*Written exercise*: Can you transcribe every line exactly and leave the pictures behind?

# # #

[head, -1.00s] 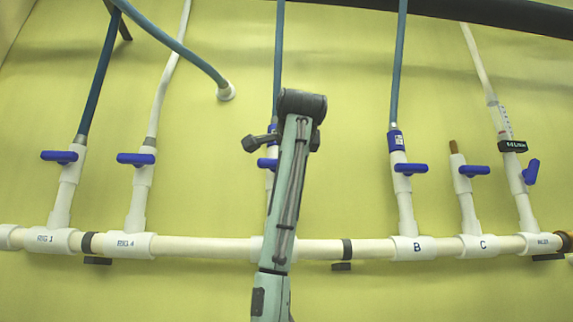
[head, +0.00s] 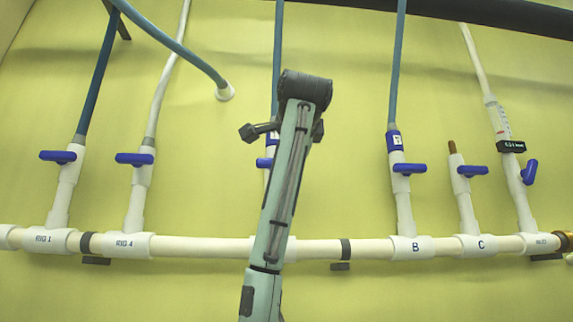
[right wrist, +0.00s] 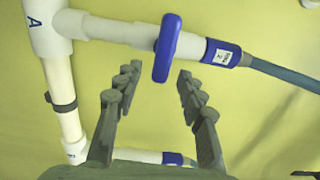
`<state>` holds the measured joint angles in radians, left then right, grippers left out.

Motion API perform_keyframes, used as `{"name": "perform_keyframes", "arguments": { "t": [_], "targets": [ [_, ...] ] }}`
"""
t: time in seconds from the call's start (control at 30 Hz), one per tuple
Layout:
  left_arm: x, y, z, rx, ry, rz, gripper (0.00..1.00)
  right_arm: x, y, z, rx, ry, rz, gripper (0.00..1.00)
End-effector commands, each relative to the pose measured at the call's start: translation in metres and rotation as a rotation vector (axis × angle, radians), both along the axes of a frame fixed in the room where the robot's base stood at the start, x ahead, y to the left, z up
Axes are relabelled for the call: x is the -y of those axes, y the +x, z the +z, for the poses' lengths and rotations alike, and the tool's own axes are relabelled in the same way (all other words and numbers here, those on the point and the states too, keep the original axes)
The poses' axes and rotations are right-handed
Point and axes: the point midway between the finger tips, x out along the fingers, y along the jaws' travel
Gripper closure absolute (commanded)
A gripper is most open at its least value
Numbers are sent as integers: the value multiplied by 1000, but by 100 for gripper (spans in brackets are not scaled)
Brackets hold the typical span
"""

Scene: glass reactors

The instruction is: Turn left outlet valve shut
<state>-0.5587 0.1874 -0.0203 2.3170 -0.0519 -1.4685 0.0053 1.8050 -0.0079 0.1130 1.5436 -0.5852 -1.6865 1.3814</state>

# # #

*Correct output*:
[head, -1.00s] 
[head, +0.00s] 
[right wrist, +0.00s] 
`<state>` holds the measured joint angles in radians, left then right, grippers left out.

Motion API perform_keyframes, used as `{"name": "perform_keyframes", "arguments": { "t": [_], "targets": [ [_, ...] ] }}`
"""
t: time in seconds from the call's start (control at 30 Hz), one per tuple
Layout:
  left_arm: x, y, z, rx, ry, rz, gripper (0.00..1.00)
  right_arm: x, y, z, rx, ry, rz, gripper (0.00..1.00)
End-effector commands, each relative to the pose measured at the call's start: translation in metres and rotation as a rotation vector (axis × angle, radians), both along the axes of a frame fixed in the room where the robot's base stood at the start, x ahead, y to the left, z up
Axes are relabelled for the call: x is the -y of those axes, y the +x, z the +z, for the poses' lengths and rotations alike, and the tool's own axes are relabelled in the same way (all other words and numbers here, those on the point and the states too, keep the original axes)
The poses' axes and rotations are right-handed
Point and axes: the point midway between the finger tips, x out along the fingers, y along the jaws' travel
Gripper closure absolute (commanded)
A gripper is most open at its least value
Numbers are sent as integers: the value multiplied by 1000, but by 100 for gripper (spans in brackets are not scaled)
Brackets hold the typical span
"""

Scene: glass reactors

The instruction is: Turn left outlet valve shut
<state>-0.5587 0.1874 -0.0203 2.3170 -0.0519 -1.4685 0.0053 1.8050 -0.0079 0.1130 1.5436 -0.5852 -1.6865 1.3814</state>

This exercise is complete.